Parmi les acquisitions considérables de cette période, la première à signaler, et par son importance et par ordre chronologique, est celle du cabinet des Médailles, formé par Pellerin. Cette collection passait pour la plus riche qui eût jamais existé et l’ouvrage en neuf volumes in-4o. Recueil de Médailles, de peuples, de villes, de rois, etc., dont elle avait fourni la matière à son possesseur en avait établi la réputation, même à l’étranger. «Le sieur Pellerin, écrivait Bachaumont, dans ses Mémoires secrets à la date du 4 avril 1774, est un vieux amateur de médailles, qui en a une collection des plus rares et des plus complètes. L’impératrice de Russie instruite de ce cabinet par ses émissaires qu’elle a en quête de toutes les belles choses a fait offrir à cet antiquaire 500,000 livres de son cabinet, en en conservant la jouissance jusqu’à sa mort.

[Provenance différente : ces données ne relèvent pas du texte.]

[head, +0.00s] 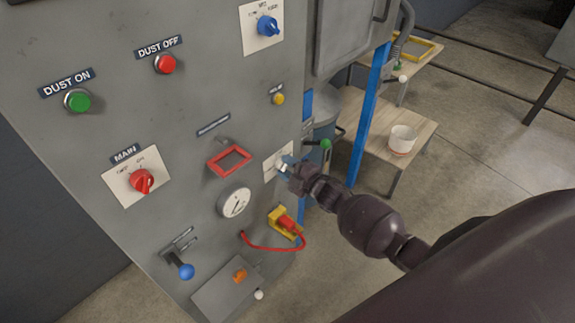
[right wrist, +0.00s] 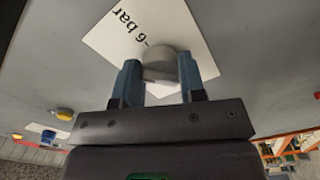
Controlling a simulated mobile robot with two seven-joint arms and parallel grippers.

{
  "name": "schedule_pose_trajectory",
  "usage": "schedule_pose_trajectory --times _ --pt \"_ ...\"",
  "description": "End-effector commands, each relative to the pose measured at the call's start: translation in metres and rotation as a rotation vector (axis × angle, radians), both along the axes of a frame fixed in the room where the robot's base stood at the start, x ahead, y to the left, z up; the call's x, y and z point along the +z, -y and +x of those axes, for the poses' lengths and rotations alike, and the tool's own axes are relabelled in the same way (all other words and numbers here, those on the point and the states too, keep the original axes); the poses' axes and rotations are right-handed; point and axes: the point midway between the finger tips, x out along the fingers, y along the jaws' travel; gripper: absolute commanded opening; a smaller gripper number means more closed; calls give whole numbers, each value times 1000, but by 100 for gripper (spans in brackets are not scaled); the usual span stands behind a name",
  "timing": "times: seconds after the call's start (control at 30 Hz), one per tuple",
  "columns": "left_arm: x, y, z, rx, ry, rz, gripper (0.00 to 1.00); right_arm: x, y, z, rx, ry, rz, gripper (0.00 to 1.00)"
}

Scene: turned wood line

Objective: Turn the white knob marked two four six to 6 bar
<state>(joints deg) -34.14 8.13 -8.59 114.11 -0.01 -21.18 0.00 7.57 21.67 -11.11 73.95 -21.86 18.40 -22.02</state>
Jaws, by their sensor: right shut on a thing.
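The white knob (right wrist: 160,64) sits on a white label plate (right wrist: 112,38) on the grey panel. In the right wrist view "6 bar" is readable on the plate; the other markings are hidden or out of view. My right gripper (right wrist: 159,78) has its two blue fingers on either side of the knob and is shut on it. In the head view the right gripper (head: 285,168) covers most of the knob, and the plate (head: 270,163) shows beside it. The knob's pointer cannot be made out. My left gripper is not in view.
Close by on the panel are a round gauge (head: 235,203), a red frame (head: 229,161), a yellow and red plug fitting (head: 285,223) with a red cable, and a yellow button (head: 279,98). A green-knobbed lever (head: 325,144) stands just right of the gripper.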

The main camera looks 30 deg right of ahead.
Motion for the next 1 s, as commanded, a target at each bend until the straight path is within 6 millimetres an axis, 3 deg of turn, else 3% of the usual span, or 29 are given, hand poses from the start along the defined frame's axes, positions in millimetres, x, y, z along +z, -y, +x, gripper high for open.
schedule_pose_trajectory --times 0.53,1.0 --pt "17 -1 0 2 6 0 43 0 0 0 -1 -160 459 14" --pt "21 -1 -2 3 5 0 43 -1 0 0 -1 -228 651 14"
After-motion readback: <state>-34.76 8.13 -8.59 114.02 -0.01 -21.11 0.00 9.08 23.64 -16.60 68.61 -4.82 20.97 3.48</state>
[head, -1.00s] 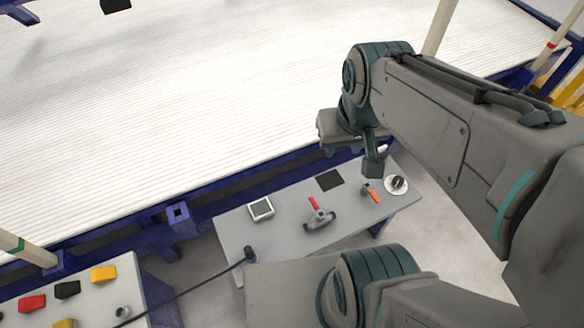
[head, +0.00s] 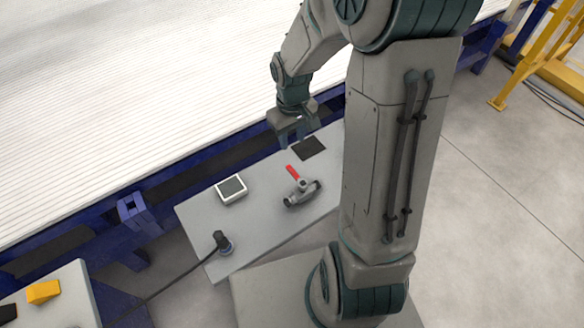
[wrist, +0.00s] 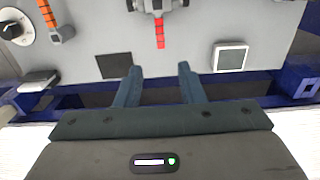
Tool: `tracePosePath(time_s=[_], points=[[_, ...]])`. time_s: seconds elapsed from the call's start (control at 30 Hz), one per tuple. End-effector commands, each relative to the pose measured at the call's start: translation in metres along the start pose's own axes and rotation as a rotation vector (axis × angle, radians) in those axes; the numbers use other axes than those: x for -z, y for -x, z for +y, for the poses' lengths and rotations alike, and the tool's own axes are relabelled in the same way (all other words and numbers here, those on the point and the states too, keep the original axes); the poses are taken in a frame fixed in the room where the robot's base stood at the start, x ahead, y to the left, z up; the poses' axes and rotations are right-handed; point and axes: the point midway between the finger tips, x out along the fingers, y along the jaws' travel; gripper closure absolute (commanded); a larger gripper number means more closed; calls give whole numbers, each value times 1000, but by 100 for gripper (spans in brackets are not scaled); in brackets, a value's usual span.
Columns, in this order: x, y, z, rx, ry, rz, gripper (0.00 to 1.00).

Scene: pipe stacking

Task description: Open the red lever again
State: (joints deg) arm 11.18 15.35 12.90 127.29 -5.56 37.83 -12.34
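The red lever (head: 293,174) sits on top of a grey pipe valve (head: 301,193) on the grey panel. In the head view it points up and to the left from the valve. The lever also shows in the wrist view (wrist: 160,33), at the top, pointing down toward my gripper. My gripper (head: 290,143) hangs near the panel's far edge, beyond the lever and apart from it. In the wrist view my gripper (wrist: 158,74) has its two fingers spread, with nothing between them. The valve body is partly cut off at the top of the wrist view.
A dark square (head: 309,148) and a white-framed screen (head: 231,190) lie on the panel (head: 262,232). A black plug with cable (head: 222,243) is at its near left. An orange lever (wrist: 50,20) and a round dial (wrist: 14,28) show in the wrist view. A blue frame (head: 160,190) borders the white conveyor (head: 130,110).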

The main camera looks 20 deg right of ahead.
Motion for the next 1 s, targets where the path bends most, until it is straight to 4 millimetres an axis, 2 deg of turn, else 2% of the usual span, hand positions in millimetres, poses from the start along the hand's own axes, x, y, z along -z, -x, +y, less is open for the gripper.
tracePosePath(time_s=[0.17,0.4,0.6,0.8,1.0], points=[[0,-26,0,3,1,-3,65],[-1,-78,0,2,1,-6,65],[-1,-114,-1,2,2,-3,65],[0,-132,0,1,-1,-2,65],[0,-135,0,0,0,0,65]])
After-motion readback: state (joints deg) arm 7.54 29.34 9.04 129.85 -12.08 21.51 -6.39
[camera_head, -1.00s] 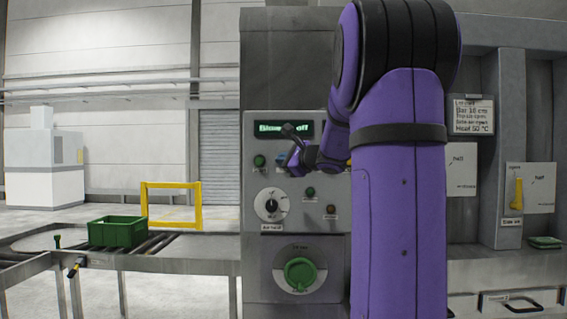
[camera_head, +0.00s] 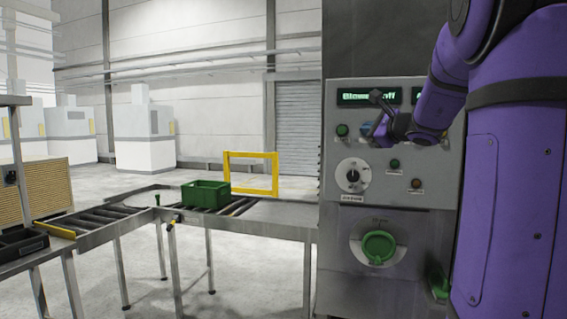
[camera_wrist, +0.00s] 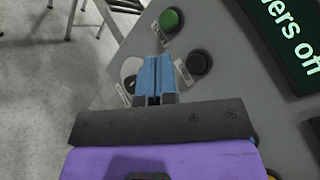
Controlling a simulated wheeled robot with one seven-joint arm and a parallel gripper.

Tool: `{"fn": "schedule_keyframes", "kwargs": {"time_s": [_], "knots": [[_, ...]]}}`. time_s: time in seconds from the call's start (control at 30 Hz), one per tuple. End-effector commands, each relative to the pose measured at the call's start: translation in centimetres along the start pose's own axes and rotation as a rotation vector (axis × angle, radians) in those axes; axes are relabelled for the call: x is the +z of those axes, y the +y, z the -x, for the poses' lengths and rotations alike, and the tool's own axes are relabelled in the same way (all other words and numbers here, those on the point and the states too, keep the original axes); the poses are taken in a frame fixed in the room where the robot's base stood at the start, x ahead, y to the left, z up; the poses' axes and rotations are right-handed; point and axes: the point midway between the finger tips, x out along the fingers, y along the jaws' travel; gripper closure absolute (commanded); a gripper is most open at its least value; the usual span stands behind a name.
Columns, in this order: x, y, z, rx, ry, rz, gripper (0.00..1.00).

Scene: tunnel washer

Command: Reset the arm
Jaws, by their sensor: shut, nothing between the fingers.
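My purple arm rises at the right of the head view and reaches toward a grey control panel (camera_head: 442,188). My gripper (camera_head: 382,126) is in front of the panel's upper part, just below a lit display (camera_head: 368,96) that reads as blowers off. In the wrist view my gripper (camera_wrist: 154,62) has its two blue fingers together with nothing between them. The fingers point past a green button (camera_wrist: 171,20) and a black button (camera_wrist: 199,64). Whether the fingertips touch the panel cannot be told.
A roller conveyor (camera_head: 95,219) runs left of the panel with a green crate (camera_head: 206,195) on it. A yellow frame (camera_head: 250,157) stands behind it. A dial (camera_head: 352,175) and a large green knob (camera_head: 379,248) sit lower on the panel. Open floor lies beyond the conveyor.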

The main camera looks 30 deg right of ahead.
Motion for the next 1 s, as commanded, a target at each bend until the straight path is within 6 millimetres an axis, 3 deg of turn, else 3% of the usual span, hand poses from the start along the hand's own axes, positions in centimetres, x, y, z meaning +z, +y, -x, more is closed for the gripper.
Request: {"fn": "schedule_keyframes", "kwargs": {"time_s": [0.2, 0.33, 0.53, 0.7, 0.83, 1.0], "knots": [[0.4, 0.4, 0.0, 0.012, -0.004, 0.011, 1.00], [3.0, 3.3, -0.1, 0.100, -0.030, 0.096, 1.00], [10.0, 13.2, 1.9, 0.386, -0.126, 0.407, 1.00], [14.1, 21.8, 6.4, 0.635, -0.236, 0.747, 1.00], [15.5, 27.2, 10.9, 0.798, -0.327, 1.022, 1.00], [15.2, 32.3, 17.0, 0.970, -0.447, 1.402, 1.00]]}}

On assure que M. Pellerin peu touché de ces offres, s’est refusé à vendre son cabinet.» Le riche amateur réservait en effet ses collections à la Bibliothèque, et pour 300,000 livres, il se dépouilla, en 1776, de ce qu’il n’avait pas voulu céder à un prix presque double. Cet acte de désintéressement patriotique, dont l’histoire de la Bibliothèque offre plus d’un exemple, a fait placer le nom de son auteur sur la liste de nos bienfaiteurs. La collection qu’il garda ainsi à la France contenait près de 3,300 pièces. «Celle du roi, dit Le Prince, qui était déjà la plus distinguée de l’Europe, a été portée par cette augmentation à un degré de perfection et de magnificence que toutes les autres, prises ensemble, ne pourraient peut-être pas atteindre.»

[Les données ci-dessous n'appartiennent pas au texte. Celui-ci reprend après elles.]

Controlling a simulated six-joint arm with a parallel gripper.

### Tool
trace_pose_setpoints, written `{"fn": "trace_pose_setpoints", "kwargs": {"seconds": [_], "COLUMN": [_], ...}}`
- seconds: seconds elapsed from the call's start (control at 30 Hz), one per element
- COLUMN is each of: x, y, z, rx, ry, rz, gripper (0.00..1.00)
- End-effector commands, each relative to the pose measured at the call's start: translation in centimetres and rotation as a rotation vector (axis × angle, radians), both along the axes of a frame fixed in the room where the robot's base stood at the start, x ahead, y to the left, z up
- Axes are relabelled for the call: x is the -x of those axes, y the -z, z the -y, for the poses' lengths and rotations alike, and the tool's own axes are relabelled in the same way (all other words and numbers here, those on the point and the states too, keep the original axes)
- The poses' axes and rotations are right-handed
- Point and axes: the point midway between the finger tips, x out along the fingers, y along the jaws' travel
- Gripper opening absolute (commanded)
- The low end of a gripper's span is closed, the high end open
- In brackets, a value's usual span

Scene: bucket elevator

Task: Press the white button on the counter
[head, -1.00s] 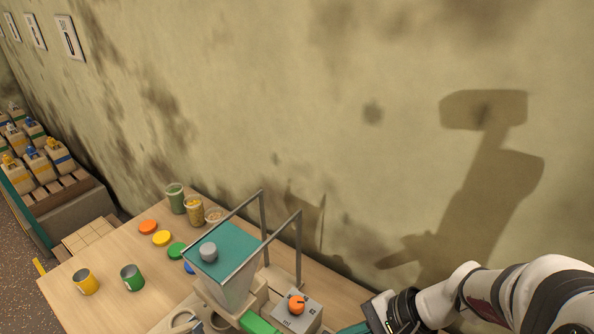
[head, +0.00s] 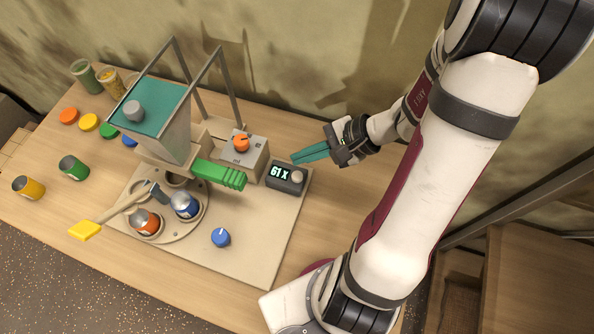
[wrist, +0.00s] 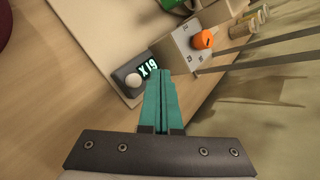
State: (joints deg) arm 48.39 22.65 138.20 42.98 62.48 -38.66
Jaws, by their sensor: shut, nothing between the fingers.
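The round white button (head: 297,177) sits on a small dark box (head: 283,186) with a lit display reading "61 X", at the board's right edge. In the wrist view the button (wrist: 133,81) shows left of my fingertips, and the display reads upside down there. My gripper (head: 293,158) has teal fingers, shut together and empty. In the head view its fingertips point left, just above the box in the picture. In the wrist view my gripper (wrist: 160,76) overlaps the box's right side. I cannot tell its height above the box, and no contact with the button shows.
A grey box with an orange knob (head: 241,142) stands behind the display box, near metal posts. The counter right of the board is clear.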

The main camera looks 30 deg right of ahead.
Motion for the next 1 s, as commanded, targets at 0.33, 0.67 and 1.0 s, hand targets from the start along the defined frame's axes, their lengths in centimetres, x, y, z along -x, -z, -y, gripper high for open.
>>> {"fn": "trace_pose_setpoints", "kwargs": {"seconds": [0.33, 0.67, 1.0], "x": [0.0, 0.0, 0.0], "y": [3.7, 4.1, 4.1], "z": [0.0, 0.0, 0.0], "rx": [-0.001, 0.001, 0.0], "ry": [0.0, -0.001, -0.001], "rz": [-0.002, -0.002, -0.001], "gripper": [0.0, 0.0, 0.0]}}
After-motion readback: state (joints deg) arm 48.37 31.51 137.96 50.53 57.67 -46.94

Pour être bien inférieure aux offres de l’étranger, cette somme énorme de 300,000 livres, à laquelle ne s’était élevée jusqu’alors que l’acquisition de la bibliothèque de Colbert, était un lourd fardeau pour le budget de cette époque. Aussi les années qui suivent sont moins fertiles; mais vers 1780, l’idée de continuer la publication du catalogue des volumes imprimés, suspendue depuis 1753, par l’impression du catalogue des livres relatifs au droit, provoque, sur les instances de l’abbé des Aulnays, garde du département des Imprimés, de nouveaux et importants achats. Rien que pour les années 1781 et 1782, les registres de dépenses accusent l’emploi d’une somme de plus de 9,000 livres en acquisitions d’ouvrages de jurisprudence français et étrangers, destinés à combler les lacunes du département des Imprimés.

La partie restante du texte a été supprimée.